Molly’s Memorial

The “Molly Marine” statue, located at the corner of Elk Place and Canal Street, has the distinction of being the first monument in the U.S., depicting a woman in military uniform. At her base are the words “Free a Marine to Fight;” she represents the wartime contribution women made during World War II, which allowed more male soldiers to serve in combat. Standing proudly, she was dedicated on November 10, 1943.

Mexican-born sculptor Enrique Alferez, who moved to New Orleans in 1929, and remained working and living in the Irish Channel until his death in ’99, cast the statue in donated marble chips and granite, as wartime restrictions on metals prevented him from using bronze. Alferez, who served as director of the WPA sculpture program for the city of New Orleans during the ’30s, has numerous other sculptures around New Orleans, most notably at the Botanical Gardens.
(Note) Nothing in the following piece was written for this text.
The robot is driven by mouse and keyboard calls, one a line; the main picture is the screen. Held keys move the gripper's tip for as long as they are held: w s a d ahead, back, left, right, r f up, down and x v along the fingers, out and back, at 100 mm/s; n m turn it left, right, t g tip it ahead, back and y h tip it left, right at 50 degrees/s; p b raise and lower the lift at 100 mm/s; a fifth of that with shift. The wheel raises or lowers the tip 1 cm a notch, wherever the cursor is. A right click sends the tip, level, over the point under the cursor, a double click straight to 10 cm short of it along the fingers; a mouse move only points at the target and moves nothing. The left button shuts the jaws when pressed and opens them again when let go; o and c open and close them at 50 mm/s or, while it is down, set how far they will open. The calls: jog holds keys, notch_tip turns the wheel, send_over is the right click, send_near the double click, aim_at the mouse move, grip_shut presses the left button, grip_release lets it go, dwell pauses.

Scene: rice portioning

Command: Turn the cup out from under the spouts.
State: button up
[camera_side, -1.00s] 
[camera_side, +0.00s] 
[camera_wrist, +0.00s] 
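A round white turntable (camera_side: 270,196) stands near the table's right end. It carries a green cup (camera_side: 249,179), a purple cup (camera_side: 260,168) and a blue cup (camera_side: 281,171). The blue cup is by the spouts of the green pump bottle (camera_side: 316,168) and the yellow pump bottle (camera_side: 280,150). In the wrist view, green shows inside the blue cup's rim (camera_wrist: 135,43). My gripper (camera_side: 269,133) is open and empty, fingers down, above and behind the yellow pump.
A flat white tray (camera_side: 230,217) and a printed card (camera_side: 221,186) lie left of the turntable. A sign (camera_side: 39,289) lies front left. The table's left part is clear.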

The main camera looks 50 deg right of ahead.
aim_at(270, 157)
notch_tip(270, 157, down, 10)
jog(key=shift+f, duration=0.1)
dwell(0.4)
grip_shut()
In 1966 and then again in ’98, Molly was almost removed because of continuing deterioration but successful campaigns kept her here and provided funds for refurbishment, which included a bronze wash and a marble pedestal. The latest campaign, led by an ex-Marine, has provided for periodic refurbishments which will keep Molly here in New Orleans, secure in the little area that in 2000 was renamed Molly Marine Plaza.

This Memorial Day (May 26) would be a great time to stop by and see Molly Marine and to pay respect to the men and women who’ve served and are currently serving in our nation’s armed forces and thank them for the sacrifices they have made.